Robot episode rows:

--- Begin ---

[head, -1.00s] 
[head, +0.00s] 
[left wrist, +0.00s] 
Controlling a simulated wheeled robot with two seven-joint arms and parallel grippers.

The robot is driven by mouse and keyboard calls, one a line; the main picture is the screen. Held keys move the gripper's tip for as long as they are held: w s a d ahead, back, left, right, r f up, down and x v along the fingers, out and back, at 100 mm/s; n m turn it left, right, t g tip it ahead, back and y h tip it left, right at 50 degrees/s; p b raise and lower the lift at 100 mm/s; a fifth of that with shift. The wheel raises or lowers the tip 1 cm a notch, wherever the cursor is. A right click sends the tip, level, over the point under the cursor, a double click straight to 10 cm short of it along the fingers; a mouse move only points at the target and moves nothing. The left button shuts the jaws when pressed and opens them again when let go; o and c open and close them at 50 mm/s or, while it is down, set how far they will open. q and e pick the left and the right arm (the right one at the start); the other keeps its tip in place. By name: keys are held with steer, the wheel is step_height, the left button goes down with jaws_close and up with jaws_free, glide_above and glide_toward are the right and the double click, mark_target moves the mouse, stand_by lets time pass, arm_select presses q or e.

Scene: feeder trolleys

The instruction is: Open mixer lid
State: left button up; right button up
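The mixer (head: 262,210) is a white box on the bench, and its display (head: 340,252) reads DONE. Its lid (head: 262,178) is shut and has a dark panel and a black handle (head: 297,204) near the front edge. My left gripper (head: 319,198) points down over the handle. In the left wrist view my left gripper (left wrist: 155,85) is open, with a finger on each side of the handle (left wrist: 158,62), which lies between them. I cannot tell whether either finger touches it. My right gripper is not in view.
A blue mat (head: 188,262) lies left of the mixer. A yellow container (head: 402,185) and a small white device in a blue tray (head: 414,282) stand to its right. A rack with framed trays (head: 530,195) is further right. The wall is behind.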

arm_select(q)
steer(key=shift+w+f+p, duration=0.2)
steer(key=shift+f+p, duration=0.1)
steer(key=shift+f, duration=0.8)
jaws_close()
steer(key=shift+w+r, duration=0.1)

--- End ---
--- Begin ---

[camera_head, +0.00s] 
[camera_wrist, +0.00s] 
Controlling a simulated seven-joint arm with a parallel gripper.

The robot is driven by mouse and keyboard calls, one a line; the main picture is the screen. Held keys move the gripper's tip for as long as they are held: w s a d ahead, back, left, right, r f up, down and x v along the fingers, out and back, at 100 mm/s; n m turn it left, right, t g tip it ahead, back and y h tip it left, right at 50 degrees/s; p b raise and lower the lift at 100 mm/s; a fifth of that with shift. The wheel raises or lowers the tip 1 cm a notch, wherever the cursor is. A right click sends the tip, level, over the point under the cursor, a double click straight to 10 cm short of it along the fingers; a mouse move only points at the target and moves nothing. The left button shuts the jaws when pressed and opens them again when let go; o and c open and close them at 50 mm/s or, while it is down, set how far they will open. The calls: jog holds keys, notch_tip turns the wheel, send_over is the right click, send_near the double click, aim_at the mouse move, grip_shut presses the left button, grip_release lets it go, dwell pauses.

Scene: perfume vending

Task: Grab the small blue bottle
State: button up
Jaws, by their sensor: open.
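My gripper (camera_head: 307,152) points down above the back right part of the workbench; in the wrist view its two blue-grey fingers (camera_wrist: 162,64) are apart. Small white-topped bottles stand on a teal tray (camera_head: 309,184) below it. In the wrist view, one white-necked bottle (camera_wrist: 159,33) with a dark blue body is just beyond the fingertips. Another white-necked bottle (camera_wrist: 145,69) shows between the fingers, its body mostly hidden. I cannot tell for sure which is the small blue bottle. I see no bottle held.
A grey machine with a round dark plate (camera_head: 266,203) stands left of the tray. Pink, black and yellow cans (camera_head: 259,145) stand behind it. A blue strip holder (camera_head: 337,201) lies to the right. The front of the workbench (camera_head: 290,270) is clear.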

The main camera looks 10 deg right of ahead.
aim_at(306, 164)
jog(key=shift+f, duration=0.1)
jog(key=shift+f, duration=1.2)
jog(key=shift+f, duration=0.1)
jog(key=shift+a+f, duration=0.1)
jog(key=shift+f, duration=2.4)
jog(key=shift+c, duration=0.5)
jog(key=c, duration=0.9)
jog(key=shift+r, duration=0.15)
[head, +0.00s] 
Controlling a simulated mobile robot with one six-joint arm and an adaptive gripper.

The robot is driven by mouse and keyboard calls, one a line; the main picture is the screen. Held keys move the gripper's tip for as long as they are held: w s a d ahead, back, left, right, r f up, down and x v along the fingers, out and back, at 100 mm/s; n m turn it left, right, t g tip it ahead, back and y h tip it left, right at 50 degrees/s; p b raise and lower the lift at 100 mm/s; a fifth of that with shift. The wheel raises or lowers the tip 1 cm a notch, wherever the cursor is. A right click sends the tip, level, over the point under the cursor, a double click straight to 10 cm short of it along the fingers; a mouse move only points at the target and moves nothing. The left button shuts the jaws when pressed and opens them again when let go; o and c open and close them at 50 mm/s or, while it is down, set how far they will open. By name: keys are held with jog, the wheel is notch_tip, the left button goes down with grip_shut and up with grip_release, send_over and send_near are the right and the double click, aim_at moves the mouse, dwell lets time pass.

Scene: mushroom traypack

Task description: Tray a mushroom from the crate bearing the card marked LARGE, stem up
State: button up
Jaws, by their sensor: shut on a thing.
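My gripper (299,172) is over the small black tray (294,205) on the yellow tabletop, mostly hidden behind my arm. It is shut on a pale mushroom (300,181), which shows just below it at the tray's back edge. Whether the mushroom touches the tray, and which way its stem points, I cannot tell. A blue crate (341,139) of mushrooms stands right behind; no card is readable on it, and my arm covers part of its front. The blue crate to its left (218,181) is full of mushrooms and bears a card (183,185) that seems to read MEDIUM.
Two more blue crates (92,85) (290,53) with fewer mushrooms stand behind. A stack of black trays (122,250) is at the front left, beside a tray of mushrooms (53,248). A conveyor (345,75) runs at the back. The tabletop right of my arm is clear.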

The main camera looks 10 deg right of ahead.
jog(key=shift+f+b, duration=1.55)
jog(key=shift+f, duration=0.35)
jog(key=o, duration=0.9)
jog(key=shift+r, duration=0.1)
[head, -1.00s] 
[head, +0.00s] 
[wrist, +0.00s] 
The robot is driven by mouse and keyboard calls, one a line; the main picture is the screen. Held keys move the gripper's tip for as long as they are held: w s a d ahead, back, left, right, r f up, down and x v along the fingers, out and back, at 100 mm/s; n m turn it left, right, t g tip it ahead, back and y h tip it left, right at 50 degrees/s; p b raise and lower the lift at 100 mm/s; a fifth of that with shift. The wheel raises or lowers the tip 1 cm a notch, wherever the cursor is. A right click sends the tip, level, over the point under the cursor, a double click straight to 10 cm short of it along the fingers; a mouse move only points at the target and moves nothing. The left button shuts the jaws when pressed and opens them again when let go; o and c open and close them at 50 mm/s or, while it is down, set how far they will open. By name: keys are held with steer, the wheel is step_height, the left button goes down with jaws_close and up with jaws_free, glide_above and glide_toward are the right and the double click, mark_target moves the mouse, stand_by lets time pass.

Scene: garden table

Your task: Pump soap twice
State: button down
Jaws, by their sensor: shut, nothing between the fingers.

--- End ---

● **Exercise task**: Filter the entries down to the lines with the word "Scene" in them.

● **Exercise solution**:
Scene: feeder trolleys
Scene: perfume vending
Scene: mushroom traypack
Scene: garden table

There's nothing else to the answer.